It Takes a Month to Animate 1 Minute of Miyazaki’s Next Film

When we got word that the then-forthcoming The Wind Rises would be legendary animator Hayao Miyazaki’s final film, we wept with dismay. When we finally saw The Wind Rises and digested it as the perfect swan song for creative giant driven by his love for the craft, we sighed with acceptance. And when, four years after the release of The Wind Rises, we heard the news that Miyazaki would in fact come out of retirement to work on a brand new animated feature, we cheered with delight. Closure be damned; we want more of the magic.

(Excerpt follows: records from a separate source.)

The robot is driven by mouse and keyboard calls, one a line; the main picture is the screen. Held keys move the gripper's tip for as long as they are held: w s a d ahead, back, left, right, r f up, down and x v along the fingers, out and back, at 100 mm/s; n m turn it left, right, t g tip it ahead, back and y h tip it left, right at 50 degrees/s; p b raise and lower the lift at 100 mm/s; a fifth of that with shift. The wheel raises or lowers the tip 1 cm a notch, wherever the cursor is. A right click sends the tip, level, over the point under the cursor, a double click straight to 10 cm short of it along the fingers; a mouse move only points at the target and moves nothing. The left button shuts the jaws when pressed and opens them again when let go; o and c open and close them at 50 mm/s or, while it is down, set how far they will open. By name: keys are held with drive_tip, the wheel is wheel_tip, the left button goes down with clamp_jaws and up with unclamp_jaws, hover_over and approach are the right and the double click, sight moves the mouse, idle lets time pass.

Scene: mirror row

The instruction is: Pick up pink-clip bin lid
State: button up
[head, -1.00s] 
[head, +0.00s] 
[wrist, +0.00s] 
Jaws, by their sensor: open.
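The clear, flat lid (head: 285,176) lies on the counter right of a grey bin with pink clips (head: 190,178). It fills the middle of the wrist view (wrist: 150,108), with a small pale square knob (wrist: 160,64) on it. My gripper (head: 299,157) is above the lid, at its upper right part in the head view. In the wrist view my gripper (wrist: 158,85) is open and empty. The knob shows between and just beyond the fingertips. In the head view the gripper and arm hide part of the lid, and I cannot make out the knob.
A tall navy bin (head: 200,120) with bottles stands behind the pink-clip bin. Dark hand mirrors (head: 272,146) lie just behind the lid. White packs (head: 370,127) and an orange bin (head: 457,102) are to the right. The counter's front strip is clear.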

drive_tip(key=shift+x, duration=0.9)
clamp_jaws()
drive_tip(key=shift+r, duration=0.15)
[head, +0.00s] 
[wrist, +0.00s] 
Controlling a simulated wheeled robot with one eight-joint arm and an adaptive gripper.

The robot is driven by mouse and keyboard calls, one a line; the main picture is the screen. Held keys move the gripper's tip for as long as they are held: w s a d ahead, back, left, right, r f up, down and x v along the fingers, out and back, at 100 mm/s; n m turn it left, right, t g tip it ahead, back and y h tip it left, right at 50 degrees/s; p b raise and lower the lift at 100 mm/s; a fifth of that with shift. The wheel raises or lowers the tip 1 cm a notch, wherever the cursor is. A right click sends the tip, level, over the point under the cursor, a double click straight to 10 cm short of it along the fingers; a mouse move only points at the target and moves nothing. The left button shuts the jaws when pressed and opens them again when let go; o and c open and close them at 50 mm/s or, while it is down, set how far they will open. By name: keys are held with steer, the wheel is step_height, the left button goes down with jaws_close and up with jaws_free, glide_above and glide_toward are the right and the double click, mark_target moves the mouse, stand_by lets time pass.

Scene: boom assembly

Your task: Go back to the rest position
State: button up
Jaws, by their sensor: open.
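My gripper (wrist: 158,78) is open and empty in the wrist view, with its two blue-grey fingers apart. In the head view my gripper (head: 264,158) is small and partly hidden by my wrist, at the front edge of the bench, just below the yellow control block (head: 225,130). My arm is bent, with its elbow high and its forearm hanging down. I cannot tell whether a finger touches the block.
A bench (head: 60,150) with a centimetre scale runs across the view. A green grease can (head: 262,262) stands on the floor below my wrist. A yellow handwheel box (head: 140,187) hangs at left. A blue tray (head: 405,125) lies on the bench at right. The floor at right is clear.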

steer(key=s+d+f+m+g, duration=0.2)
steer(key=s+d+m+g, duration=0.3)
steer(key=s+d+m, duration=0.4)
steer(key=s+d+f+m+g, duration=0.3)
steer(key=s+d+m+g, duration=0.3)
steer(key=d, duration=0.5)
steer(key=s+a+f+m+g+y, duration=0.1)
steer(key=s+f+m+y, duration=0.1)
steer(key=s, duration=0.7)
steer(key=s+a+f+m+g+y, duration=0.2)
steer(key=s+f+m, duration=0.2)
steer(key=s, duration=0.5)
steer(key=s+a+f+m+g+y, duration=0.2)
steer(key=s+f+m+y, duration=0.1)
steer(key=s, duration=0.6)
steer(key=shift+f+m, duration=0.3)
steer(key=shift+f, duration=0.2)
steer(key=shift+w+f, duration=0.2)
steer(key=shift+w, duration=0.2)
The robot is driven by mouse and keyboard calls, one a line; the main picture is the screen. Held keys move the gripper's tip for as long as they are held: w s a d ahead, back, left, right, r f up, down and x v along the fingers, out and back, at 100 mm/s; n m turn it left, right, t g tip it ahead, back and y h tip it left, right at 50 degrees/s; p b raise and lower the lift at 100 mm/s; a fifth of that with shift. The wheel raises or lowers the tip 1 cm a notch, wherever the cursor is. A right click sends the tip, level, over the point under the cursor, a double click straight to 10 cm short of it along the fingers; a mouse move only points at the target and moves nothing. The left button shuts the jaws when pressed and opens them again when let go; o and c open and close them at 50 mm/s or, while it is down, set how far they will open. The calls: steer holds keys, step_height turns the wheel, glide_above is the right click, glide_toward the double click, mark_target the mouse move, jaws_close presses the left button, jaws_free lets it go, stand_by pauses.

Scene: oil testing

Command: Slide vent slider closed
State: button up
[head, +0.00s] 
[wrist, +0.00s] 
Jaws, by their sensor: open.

Granted, it will be a good while longer before we’re able to enjoy Miyazaki’s second final project, titled How Do You Live? ( or Kimi-tachi wa Dou Ikiru ka? in the original Japanese). Another three years at least. Convinced by longtime colleague and former Studio Ghibli president Toshio Suzuki to up the ante on the amount of work devoted to this next film (an ostensibly nutso proposition considering how much care is on display in practically all of Miyazaki’s films), the director has enlisted a team of 60 animators to hand-draw more frames than ever utilized in a Ghibli film before. As Suzuki told Entertainment Weekly, the process is so meticulous that a month of work results in only a single minute of animation.

Jiro Horikoshi and Naoko Satomi kiss on a hill under an umbrella in front of an easel.

Toho

Thus, despite having kicked off three years back, How Do You Live? has only about a half hour of animation completed as of May 2020. Still, Suzuki projects that the Ghibli team is “hoping it will finish in the next three years.”

How Do You Live?, adapted from a 1937 novel by Yoshino Genzaburō, focuses on the emotional experiences of a 15-year-old boy who moves in with his uncle following the death of his father—precisely the kind of story that Miyazaki so often attaches to. While the 79-year-old is hard at work on this picture, his son Gorō Miyazaki is leading the charge on Studio Ghibli’s first computer-animated film, yet untitled. In the meantime, Ghibli’s entire existing library is headed to HBO Max, which will launch May 27.